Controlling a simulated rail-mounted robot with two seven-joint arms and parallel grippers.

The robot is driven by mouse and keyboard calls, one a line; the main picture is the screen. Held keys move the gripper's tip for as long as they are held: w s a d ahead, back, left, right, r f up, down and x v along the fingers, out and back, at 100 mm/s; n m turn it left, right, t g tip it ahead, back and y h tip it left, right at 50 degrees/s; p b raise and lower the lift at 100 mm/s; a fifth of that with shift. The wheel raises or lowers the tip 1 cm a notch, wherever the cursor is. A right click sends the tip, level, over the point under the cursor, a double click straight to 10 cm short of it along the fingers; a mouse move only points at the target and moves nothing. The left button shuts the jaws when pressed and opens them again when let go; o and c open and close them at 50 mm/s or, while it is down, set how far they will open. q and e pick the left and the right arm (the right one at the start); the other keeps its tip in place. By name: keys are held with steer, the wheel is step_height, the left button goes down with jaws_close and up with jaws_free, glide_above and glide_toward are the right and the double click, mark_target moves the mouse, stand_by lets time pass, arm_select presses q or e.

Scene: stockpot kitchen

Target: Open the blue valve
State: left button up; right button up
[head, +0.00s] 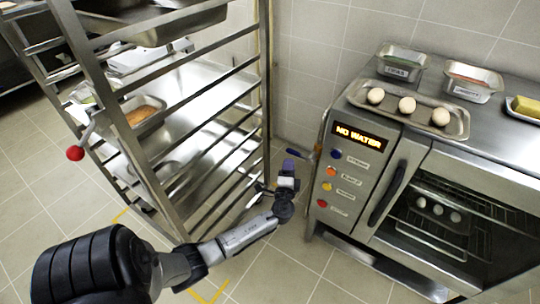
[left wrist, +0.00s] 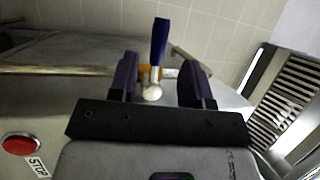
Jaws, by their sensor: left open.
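The blue valve handle (left wrist: 160,40) stands upright in the left wrist view, with a metal stem and a pale round end below it. My left gripper (left wrist: 162,82) is open, one dark finger on each side of the valve's stem in the wrist picture. I cannot tell whether either finger touches it. My right gripper is in neither view.
The steel oven (head: 420,180) stands right, its display (head: 361,135) reading "NO WATER". A metal rack (head: 262,60) stands left, close to my left arm. A red button (left wrist: 19,144) shows in the wrist view.

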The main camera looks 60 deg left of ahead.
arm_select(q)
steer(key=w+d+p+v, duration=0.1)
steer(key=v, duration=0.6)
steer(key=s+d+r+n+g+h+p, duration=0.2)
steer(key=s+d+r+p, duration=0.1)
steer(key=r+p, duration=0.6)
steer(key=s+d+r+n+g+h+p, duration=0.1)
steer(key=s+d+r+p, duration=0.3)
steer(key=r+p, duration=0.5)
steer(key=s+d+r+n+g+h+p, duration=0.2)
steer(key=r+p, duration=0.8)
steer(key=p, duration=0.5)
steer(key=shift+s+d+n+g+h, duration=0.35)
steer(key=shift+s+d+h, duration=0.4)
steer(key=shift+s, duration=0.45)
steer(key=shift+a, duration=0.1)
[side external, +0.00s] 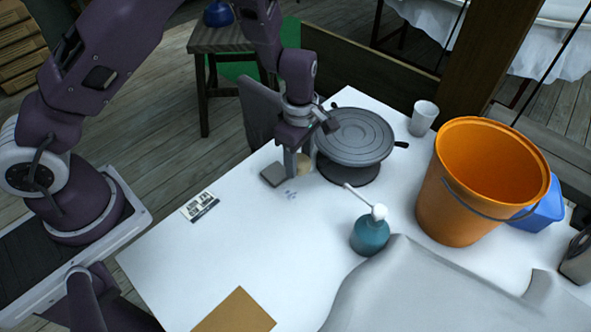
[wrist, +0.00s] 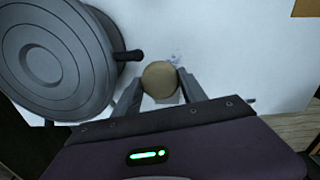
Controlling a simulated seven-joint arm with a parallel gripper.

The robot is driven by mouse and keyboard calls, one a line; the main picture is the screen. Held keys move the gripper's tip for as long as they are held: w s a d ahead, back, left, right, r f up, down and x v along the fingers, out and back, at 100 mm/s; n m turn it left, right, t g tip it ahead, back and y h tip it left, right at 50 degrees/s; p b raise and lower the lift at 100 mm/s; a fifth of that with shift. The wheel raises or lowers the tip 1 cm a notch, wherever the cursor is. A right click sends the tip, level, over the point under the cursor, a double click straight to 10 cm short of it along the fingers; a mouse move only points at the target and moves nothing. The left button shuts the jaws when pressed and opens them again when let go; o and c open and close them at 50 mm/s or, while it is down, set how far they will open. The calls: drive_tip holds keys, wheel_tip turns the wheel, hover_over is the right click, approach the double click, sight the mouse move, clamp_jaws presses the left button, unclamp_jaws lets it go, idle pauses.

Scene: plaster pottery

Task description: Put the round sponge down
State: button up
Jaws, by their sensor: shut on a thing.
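The round sponge (wrist: 160,79) is a tan disc between the two fingers of my gripper (wrist: 158,88) in the wrist view. In the side view the sponge (side external: 304,162) shows partly behind the fingers of my gripper (side external: 297,170), low at the white table. My gripper points down and is shut on the sponge. Whether the sponge touches the table cannot be told. A small grey block (side external: 273,174) lies on the table just left of the fingers.
A grey turntable (side external: 355,135) with a handle stands close to the right of my gripper. A teal bottle (side external: 370,235), an orange bucket (side external: 485,180) and a white cup (side external: 423,118) stand farther right. A printed card (side external: 200,207) lies left. The table's front left is mostly clear.

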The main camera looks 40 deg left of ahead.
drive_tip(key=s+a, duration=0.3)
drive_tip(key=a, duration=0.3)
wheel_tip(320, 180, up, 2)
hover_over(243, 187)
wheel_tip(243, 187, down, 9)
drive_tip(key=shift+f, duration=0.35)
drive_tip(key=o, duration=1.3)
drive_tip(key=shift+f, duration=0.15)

□ □ □

● EXERCISE REQUIREMENTS
Images do not belong in the copy; reproduce all other parts of the records above verbatim.

● IN RESPONSE
Controlling a simulated rail-mounted robot with two seven-joint arms and parallel grippers.

The robot is driven by mouse and keyboard calls, one a line; the main picture is the screen. Held keys move the gripper's tip for as long as they are held: w s a d ahead, back, left, right, r f up, down and x v along the fingers, out and back, at 100 mm/s; n m turn it left, right, t g tip it ahead, back and y h tip it left, right at 50 degrees/s; p b raise and lower the lift at 100 mm/s; a fifth of that with shift. The wheel raises or lowers the tip 1 cm a notch, wherever the cursor is. A right click sends the tip, level, over the point under the cursor, a double click straight to 10 cm short of it along the fingers; a mouse move only points at the target and moves nothing. The left button shuts the jaws when pressed and opens them again when let go; o and c open and close them at 50 mm/s or, while it is down, set how far they will open. q and e pick the left and the right arm (the right one at the start); the other keeps its tip in place. By name: keys are held with steer, the wheel is step_height, the left button goes down with jaws_close and up with jaws_free, glide_above and glide_toward are the right and the double click, mark_target moves the mouse, stand_by lets time pass, arm_select presses q or e.

Scene: stockpot kitchen

Target: Open the blue valve
State: left button up; right button up
[head, +0.00s] 
[left wrist, +0.00s] 
Jaws, by their sensor: left open.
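The blue valve handle (left wrist: 160,40) stands upright in the left wrist view, with a metal stem and a pale round end below it. My left gripper (left wrist: 162,82) is open, one dark finger on each side of the valve's stem in the wrist picture. I cannot tell whether either finger touches it. My right gripper is in neither view.
The steel oven (head: 420,180) stands right, its display (head: 361,135) reading "NO WATER". A metal rack (head: 262,60) stands left, close to my left arm. A red button (left wrist: 19,144) shows in the wrist view.

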The main camera looks 60 deg left of ahead.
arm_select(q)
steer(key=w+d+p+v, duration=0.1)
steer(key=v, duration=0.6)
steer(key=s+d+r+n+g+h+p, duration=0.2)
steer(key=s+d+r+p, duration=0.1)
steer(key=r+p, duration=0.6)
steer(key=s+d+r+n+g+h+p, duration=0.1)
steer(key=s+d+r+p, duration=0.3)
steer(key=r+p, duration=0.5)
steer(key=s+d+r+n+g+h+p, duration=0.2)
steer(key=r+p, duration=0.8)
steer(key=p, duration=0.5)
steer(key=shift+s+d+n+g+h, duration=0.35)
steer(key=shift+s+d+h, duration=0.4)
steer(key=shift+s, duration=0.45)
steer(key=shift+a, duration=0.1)
[side external, +0.00s] 
[wrist, +0.00s] 
Controlling a simulated seven-joint arm with a parallel gripper.

The robot is driven by mouse and keyboard calls, one a line; the main picture is the screen. Held keys move the gripper's tip for as long as they are held: w s a d ahead, back, left, right, r f up, down and x v along the fingers, out and back, at 100 mm/s; n m turn it left, right, t g tip it ahead, back and y h tip it left, right at 50 degrees/s; p b raise and lower the lift at 100 mm/s; a fifth of that with shift. The wheel raises or lowers the tip 1 cm a notch, wherever the cursor is. A right click sends the tip, level, over the point under the cursor, a double click straight to 10 cm short of it along the fingers; a mouse move only points at the target and moves nothing. The left button shuts the jaws when pressed and opens them again when let go; o and c open and close them at 50 mm/s or, while it is down, set how far they will open. The calls: drive_tip holds keys, wheel_tip turns the wheel, hover_over is the right click, approach the double click, sight the mouse move, clamp_jaws presses the left button, unclamp_jaws lets it go, idle pauses.

Scene: plaster pottery

Task description: Put the round sponge down
State: button up
Jaws, by their sensor: shut on a thing.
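The round sponge (wrist: 160,79) is a tan disc between the two fingers of my gripper (wrist: 158,88) in the wrist view. In the side view the sponge (side external: 304,162) shows partly behind the fingers of my gripper (side external: 297,170), low at the white table. My gripper points down and is shut on the sponge. Whether the sponge touches the table cannot be told. A small grey block (side external: 273,174) lies on the table just left of the fingers.
A grey turntable (side external: 355,135) with a handle stands close to the right of my gripper. A teal bottle (side external: 370,235), an orange bucket (side external: 485,180) and a white cup (side external: 423,118) stand farther right. A printed card (side external: 200,207) lies left. The table's front left is mostly clear.

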The main camera looks 40 deg left of ahead.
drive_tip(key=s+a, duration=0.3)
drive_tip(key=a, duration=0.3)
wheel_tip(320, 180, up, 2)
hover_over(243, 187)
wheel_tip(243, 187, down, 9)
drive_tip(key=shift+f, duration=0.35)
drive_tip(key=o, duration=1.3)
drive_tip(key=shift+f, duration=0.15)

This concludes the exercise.